____ Information supplied
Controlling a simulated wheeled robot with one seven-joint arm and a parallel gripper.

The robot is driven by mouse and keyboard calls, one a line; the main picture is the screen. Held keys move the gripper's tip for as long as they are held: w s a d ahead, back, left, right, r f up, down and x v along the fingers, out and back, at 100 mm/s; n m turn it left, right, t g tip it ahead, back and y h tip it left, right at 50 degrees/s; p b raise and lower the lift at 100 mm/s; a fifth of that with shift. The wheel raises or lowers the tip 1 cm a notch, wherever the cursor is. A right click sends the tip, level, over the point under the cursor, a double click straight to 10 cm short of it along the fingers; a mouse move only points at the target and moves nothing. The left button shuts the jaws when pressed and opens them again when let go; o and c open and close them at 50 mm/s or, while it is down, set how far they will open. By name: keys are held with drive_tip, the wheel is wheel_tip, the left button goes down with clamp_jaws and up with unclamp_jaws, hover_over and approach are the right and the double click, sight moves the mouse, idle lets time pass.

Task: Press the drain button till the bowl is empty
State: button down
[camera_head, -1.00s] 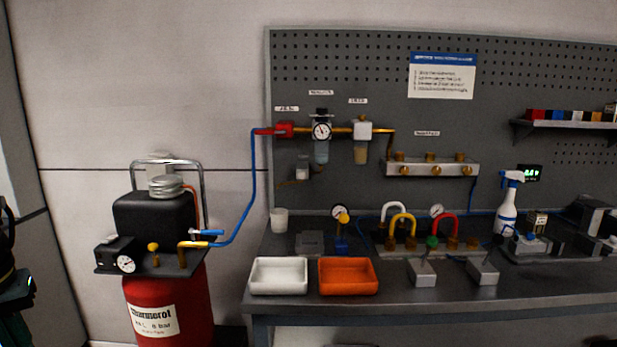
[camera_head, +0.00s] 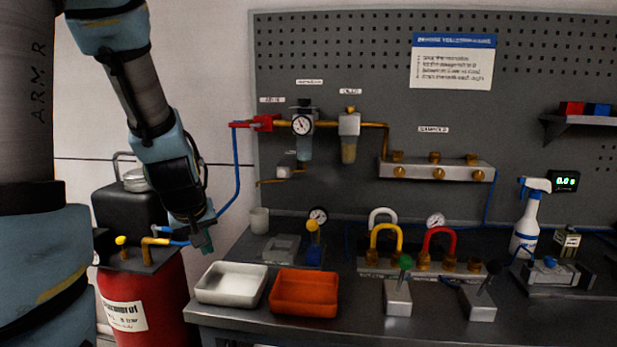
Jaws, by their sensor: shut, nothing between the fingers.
________
Task prompt> Every line above should be returned word for word, with the pictures left behind.

Correct response>
Controlling a simulated wheeled robot with one seven-joint arm and a parallel gripper.

The robot is driven by mouse and keyboard calls, one a line; the main picture is the screen. Held keys move the gripper's tip for as long as they are held: w s a d ahead, back, left, right, r f up, down and x v along the fingers, out and back, at 100 mm/s; n m turn it left, right, t g tip it ahead, back and y h tip it left, right at 50 degrees/s; p b raise and lower the lift at 100 mm/s; a fifth of that with shift. The wheel raises or lowers the tip 1 cm a notch, wherever the cursor is. A right click sends the tip, level, over the point under the cursor, a double click straight to 10 cm short of it along the fingers; a mouse move only points at the target and moves nothing. The left button shuts the jaws when pressed and opens them again when let go; o and c open and close them at 50 mm/s or, while it is down, set how far they will open. By name: keys are held with drive_tip, the wheel is wheel_tip, the left button goes down with clamp_jaws and up with unclamp_jaws, hover_over and approach are the right and the double click, sight moves the mouse, idle lets time pass.

Task: Press the drain button till the bowl is empty
State: button down
[camera_head, -1.00s] 
[camera_head, +0.00s] 
Jaws, by their sensor: shut, nothing between the fingers.

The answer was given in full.